İhracat İşlemlerinde Yaptığımız Hatalar – Bölüm 7
Vadeli İhracat
Yurt dışına satacağı9mız malların her zaman için para bir yana, mal bir diyemediğimiz durumlarda, malımızı belli bir vadede satmak durumunda kalabiliriz. Şöyle ki; malımızı ithalatçıya teslim ederiz ancak mal bedelini ise alım satım sözleşmesinde belirtilen bir vadede alma yoluna gideriz. Vadeli ihracat yaparız.
Vadeli ihracat işleminde ihracatçımızın malını teslim ettikten sonra parasını belirlenen bir vadede alması durumunda:
- Mal bedelin tahsilatında ise bazı pürüzlerin olması,
- Tahsilatın geç yapılması veya
- Hiç yapılamaması gibi sorunların karşımıza çıkması daima olasıdır.

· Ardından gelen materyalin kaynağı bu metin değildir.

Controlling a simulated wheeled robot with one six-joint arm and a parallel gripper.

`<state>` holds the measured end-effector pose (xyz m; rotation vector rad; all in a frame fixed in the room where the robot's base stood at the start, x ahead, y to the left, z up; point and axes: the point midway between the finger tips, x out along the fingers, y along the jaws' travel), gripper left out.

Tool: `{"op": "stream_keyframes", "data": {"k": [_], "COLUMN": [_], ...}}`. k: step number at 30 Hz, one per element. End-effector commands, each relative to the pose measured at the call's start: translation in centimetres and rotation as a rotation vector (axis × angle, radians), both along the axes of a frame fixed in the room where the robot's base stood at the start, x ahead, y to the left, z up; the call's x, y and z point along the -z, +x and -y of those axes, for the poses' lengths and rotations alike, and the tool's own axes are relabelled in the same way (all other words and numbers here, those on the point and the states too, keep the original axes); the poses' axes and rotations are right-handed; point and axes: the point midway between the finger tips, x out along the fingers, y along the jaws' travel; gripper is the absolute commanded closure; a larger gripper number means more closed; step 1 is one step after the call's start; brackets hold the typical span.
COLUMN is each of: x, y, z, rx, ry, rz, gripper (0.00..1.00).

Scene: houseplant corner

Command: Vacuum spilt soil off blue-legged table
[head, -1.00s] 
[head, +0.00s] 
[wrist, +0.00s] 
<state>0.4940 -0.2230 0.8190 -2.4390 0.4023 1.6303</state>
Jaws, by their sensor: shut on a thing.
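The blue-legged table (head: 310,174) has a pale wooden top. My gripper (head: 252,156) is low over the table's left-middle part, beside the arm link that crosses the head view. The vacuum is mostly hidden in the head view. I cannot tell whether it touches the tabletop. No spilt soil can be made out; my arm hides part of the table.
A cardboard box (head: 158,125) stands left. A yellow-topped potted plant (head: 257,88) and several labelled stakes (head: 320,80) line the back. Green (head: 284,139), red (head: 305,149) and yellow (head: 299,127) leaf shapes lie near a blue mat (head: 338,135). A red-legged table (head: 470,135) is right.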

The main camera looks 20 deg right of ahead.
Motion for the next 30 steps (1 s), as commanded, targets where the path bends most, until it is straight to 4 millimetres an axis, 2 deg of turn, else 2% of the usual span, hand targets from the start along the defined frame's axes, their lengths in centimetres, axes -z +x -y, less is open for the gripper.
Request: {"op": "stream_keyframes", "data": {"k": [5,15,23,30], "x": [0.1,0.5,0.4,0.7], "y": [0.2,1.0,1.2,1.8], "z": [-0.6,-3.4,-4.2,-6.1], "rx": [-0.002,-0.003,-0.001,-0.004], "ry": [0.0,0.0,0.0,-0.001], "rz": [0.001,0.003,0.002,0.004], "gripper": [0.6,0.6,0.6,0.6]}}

Vadeli ihracat işlemlerinde mal bedelinin belli bir vadede tahsilatı için:
- Banka garanti mektubu (SBLC)
- Bir poliçe alınması ihracatçının elini rahatlatır.
Poliçeden Bahsettik Değil mi?
Poliçenin ne olduğu konusunda ne kadar bilgi sahibiyiz? Her poliçenin ödeme garantisi var mıdır? Poliçe almamıza karşın mutlak bir ödeme garantisi içinde olduğunu düşünüyorsak, ihracat işleminde yaptığımız hatalardan bir tanesi ile karşı karşıya kalırız.

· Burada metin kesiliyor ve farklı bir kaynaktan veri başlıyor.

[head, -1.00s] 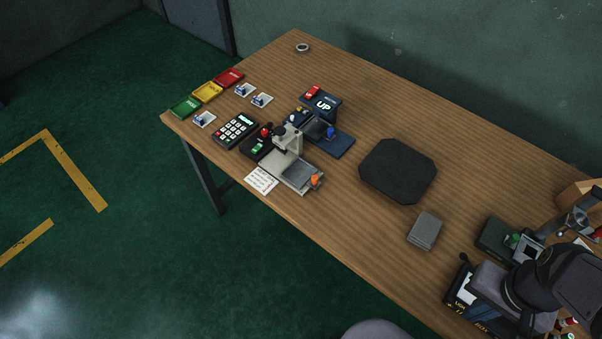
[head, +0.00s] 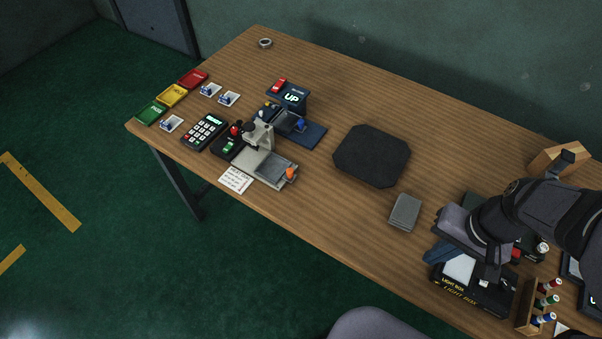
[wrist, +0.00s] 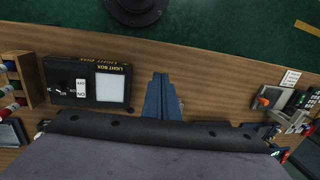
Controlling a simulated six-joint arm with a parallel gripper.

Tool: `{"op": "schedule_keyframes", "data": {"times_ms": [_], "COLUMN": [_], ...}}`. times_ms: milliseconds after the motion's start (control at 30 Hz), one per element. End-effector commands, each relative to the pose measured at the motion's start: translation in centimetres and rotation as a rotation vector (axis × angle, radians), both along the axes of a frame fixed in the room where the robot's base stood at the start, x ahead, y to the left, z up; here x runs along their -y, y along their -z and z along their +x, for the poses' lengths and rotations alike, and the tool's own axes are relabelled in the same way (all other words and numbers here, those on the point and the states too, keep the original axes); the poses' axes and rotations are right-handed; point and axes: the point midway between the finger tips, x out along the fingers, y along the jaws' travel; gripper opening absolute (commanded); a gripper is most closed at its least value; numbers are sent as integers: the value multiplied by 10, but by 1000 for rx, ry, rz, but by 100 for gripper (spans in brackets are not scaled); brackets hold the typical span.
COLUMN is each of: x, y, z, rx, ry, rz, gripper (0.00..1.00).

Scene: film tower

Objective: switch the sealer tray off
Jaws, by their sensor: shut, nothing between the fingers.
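No label that I can read names the sealer tray. A pale grey device with a flat grey plate (head: 277,169) and an orange knob (head: 291,173) stands near the front edge of the table at left. A dark box (head: 227,146) with a red knob and a lit green part adjoins it. The orange knob (wrist: 271,96) also shows at the right of the wrist view. My gripper (head: 437,254) is shut and empty, far to the right of these, beside the light box. Its blue fingers (wrist: 161,84) point away from the wrist.
The light box (head: 474,291) has a white panel and an ON/OFF switch (wrist: 70,88). A black octagonal mat (head: 371,156) and a grey block (head: 405,212) lie between my gripper and the devices.

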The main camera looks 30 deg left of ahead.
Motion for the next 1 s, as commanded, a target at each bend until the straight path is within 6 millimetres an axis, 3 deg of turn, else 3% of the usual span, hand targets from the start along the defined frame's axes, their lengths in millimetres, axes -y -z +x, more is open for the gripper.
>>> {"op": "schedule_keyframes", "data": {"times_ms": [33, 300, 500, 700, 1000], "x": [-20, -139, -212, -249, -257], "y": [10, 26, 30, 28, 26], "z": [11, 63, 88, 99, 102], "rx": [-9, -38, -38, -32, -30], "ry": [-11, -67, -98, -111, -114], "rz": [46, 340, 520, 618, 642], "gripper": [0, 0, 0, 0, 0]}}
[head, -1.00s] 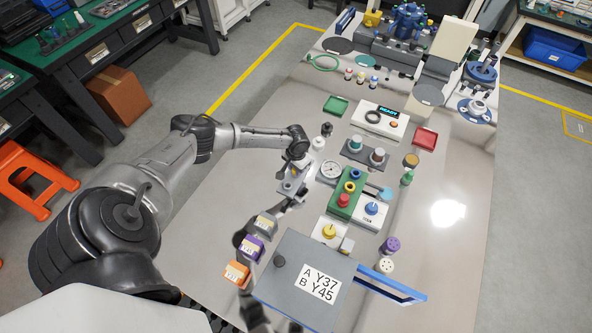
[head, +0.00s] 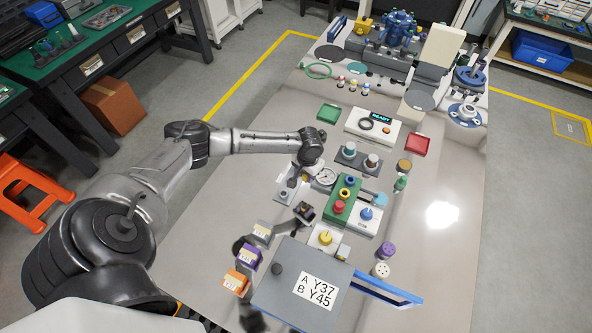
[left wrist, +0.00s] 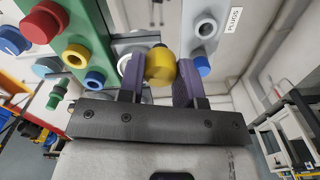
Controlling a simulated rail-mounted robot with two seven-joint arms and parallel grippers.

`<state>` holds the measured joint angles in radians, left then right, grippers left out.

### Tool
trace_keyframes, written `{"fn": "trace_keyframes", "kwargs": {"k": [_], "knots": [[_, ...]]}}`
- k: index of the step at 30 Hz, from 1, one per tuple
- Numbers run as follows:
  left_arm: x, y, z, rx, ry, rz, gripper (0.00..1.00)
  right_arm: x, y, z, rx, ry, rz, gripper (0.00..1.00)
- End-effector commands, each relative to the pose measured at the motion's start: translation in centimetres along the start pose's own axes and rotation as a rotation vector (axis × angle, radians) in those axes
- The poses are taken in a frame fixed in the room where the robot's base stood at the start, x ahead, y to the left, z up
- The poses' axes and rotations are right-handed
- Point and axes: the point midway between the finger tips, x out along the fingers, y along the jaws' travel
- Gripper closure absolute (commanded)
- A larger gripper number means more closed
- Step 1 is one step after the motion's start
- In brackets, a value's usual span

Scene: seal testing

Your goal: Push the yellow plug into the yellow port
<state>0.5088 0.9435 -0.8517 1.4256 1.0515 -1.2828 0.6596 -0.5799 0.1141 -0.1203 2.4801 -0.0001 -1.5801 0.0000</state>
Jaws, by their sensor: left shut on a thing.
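My left gripper (head: 305,211) is above the table, left of the green block. In the left wrist view its two purple fingers (left wrist: 131,78) are shut on the yellow plug (left wrist: 160,66). The plug's rounded yellow end shows; the fingers cover its sides. The green block (head: 337,213) carries a yellow-ringed port (head: 345,193) between a blue one and a red one. The yellow port also shows in the left wrist view (left wrist: 75,57), left of the plug and apart from it. In the head view I cannot make out the held plug. My right gripper is not in view.
A grey holder (head: 282,198) stands left of the green block. A white box with a yellow knob (head: 325,237) stands in front, and one with a blue knob (head: 366,213) on the right. A grey panel (head: 290,297) stands at the front.

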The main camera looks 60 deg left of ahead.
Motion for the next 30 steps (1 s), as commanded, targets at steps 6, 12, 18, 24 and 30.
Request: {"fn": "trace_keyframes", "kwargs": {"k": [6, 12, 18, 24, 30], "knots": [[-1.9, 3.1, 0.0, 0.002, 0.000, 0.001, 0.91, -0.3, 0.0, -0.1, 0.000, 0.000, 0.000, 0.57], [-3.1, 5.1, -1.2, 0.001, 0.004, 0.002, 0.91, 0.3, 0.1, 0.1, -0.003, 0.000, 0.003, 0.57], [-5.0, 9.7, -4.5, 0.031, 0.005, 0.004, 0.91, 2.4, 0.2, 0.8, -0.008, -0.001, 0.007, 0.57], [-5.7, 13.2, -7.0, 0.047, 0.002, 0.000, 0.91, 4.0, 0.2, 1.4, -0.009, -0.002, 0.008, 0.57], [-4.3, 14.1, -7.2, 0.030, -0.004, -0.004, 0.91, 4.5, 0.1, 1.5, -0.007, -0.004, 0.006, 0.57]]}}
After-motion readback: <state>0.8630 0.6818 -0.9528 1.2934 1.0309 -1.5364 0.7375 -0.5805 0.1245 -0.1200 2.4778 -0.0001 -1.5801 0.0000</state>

Bilmediğimiz bir ödeme aracıyla mal satmanın bizi hüzün durağına götüreceğini unutmamak gerekir.
Demem odur ki malımızı vadeli satalım ama ödenmesi de poliçe ile garanti altına alınsın. Bu durumda poliçenin ne olduğuna bakmakla birlikte garantili ve garantisiz poliçelerin de ne olduğuna göz atalım ki ihracatta olası yaptığımız hatalara bir yenisi eklenmesin.

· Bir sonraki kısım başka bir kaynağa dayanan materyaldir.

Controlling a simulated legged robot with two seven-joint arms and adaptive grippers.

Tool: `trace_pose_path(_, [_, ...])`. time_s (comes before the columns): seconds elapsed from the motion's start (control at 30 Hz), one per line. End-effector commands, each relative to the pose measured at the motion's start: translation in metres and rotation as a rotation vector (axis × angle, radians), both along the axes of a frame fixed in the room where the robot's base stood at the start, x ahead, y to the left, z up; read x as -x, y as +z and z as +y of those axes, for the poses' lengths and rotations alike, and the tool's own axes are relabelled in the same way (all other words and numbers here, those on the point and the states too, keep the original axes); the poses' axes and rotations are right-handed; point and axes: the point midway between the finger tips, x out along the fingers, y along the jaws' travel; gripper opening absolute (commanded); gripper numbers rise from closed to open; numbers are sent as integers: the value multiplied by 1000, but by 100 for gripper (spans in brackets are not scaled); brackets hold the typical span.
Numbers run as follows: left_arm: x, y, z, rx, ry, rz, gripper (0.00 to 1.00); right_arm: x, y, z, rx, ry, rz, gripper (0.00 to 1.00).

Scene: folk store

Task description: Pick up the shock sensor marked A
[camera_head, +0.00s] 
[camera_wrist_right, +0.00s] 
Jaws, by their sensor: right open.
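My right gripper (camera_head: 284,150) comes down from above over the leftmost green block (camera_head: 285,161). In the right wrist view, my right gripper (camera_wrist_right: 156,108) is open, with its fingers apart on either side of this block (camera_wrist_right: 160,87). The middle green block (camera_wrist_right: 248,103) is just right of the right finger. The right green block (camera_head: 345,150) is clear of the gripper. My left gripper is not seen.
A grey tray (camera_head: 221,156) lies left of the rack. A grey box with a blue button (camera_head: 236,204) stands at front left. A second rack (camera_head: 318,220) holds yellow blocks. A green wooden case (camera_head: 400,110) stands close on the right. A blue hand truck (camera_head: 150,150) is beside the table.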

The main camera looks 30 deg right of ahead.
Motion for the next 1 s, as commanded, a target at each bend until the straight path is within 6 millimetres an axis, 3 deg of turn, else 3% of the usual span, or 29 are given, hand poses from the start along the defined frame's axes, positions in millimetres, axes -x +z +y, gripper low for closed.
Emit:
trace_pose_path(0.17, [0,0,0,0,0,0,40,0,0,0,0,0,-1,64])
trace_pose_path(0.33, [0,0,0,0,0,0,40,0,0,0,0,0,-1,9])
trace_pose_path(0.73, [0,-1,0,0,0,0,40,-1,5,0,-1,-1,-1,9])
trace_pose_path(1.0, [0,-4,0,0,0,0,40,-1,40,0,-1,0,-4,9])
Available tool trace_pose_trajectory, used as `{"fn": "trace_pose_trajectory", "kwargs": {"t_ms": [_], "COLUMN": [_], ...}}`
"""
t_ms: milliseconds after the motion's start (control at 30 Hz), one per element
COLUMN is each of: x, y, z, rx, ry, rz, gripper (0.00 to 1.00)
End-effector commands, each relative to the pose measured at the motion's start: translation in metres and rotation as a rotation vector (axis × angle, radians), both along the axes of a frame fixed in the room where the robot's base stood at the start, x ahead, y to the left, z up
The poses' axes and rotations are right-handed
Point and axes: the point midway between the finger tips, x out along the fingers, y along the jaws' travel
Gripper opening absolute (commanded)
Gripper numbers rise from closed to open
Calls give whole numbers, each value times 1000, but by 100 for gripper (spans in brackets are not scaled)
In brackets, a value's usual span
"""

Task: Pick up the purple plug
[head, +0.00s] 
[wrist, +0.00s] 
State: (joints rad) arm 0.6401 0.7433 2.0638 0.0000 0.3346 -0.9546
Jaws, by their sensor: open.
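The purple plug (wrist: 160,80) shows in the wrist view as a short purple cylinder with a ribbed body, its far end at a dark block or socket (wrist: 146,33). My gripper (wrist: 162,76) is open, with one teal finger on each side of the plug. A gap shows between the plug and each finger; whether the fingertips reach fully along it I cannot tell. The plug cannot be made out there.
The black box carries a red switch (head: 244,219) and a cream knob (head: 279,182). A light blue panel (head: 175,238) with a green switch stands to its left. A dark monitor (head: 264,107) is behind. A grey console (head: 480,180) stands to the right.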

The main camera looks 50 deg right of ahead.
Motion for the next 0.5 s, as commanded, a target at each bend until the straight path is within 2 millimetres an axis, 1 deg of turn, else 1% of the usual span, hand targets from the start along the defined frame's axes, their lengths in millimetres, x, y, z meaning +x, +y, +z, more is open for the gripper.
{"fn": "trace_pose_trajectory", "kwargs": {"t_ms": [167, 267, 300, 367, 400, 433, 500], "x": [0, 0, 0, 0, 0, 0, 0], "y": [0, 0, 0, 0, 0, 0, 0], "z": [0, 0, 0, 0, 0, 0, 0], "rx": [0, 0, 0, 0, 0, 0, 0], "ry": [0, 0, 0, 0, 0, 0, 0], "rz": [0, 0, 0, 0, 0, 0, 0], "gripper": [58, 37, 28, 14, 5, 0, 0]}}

Vadeli Satışlarda Kullanılan Draft – Bill Of Exchange
Parası peşin alınmayan ve belli bir vade içinde alınması öngörülen ihracat bedeli alacakları için ihracatçılar tarafından ithalatçının kabul etmesi için düzenlenen bir borç senedi niteliğinde olan poliçeye (draft / bill of exchange) ithalatçının borçlu sıfatıyla imza atması durumunda bir alacağı temsil eder. İthalatçıya sunulan poliçe, ithalatçı tarafından imzalanması durumunda, ithalatçı için geri dönülemez bir borç yükümlülüğü başlar, ithalatçı imzası ile poliçedeki borcu zamanında ödeyeceğini kabul eder.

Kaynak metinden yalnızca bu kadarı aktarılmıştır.